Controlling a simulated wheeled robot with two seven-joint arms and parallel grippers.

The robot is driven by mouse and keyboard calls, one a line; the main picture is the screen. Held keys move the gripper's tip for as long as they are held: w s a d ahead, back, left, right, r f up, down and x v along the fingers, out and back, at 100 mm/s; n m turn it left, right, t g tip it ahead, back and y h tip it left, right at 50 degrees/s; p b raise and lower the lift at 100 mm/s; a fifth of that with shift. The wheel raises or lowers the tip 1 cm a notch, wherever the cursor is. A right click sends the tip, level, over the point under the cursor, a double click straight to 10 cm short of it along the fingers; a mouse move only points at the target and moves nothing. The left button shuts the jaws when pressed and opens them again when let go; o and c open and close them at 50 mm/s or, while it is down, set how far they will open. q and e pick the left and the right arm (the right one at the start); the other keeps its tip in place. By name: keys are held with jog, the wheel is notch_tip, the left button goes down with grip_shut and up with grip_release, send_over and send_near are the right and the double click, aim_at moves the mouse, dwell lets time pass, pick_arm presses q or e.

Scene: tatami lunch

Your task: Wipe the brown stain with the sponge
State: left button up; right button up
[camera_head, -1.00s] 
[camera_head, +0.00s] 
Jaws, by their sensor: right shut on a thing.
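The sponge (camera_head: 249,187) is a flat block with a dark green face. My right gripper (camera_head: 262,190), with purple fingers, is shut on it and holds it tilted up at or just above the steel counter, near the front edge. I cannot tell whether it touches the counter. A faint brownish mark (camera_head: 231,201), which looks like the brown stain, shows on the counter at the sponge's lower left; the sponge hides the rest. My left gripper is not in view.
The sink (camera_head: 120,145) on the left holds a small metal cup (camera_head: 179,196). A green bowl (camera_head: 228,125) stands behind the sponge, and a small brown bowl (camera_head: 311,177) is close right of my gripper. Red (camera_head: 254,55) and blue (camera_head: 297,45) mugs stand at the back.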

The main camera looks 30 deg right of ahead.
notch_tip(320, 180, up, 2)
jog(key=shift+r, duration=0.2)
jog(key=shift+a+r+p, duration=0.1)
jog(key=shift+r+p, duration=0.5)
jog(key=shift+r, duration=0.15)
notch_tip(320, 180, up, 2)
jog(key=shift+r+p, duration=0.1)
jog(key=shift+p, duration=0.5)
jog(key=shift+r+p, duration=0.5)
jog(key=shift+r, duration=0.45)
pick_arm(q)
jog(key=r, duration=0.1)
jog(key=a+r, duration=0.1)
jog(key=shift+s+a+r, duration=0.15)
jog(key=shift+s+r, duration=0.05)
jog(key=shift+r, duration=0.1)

##############################

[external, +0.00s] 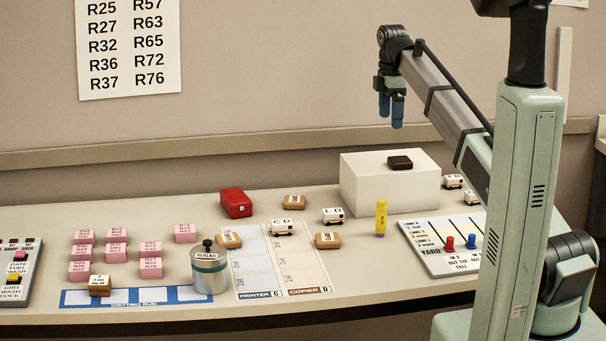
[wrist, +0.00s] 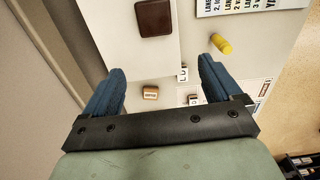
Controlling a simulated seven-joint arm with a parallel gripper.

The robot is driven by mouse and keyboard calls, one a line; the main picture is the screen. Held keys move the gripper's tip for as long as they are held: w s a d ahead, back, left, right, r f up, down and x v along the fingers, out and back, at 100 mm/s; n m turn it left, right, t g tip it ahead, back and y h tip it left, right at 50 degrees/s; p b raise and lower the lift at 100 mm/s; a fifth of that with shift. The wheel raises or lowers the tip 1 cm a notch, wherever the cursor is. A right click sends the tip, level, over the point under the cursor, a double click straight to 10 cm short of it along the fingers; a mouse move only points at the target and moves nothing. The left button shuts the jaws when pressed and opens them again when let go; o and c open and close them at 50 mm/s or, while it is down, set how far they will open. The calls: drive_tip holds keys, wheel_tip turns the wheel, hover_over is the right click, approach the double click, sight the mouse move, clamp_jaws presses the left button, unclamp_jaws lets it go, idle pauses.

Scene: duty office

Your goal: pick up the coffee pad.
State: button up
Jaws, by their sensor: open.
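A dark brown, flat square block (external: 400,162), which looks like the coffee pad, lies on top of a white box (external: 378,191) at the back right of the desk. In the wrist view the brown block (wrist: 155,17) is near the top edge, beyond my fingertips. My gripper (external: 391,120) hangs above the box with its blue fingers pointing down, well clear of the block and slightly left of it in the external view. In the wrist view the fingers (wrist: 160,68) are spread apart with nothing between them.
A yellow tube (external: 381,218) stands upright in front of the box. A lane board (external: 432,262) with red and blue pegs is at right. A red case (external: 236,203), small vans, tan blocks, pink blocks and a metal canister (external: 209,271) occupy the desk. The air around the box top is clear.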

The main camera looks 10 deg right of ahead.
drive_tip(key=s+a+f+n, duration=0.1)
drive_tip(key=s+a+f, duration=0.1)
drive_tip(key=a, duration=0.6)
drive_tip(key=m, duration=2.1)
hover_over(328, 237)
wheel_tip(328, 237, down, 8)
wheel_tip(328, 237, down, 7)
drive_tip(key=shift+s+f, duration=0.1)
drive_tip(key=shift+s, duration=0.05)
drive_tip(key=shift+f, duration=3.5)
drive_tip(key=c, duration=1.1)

##############################

EXERCISE GOAL - Print the lines from the line with "Controlling a simulated wheeled" to the line with "[camera_head, +0.00s]" exactly, and print nothing else. Both of those lines are included.

FULL OUTPUT -
Controlling a simulated wheeled robot with two seven-joint arms and parallel grippers.

The robot is driven by mouse and keyboard calls, one a line; the main picture is the screen. Held keys move the gripper's tip for as long as they are held: w s a d ahead, back, left, right, r f up, down and x v along the fingers, out and back, at 100 mm/s; n m turn it left, right, t g tip it ahead, back and y h tip it left, right at 50 degrees/s; p b raise and lower the lift at 100 mm/s; a fifth of that with shift. The wheel raises or lowers the tip 1 cm a notch, wherever the cursor is. A right click sends the tip, level, over the point under the cursor, a double click straight to 10 cm short of it along the fingers; a mouse move only points at the target and moves nothing. The left button shuts the jaws when pressed and opens them again when let go; o and c open and close them at 50 mm/s or, while it is down, set how far they will open. q and e pick the left and the right arm (the right one at the start); the other keeps its tip in place. By name: keys are held with jog, the wheel is notch_tip, the left button goes down with grip_shut and up with grip_release, send_over and send_near are the right and the double click, aim_at moves the mouse, dwell lets time pass, pick_arm presses q or e.

Scene: tatami lunch

Your task: Wipe the brown stain with the sponge
State: left button up; right button up
[camera_head, -1.00s] 
[camera_head, +0.00s] 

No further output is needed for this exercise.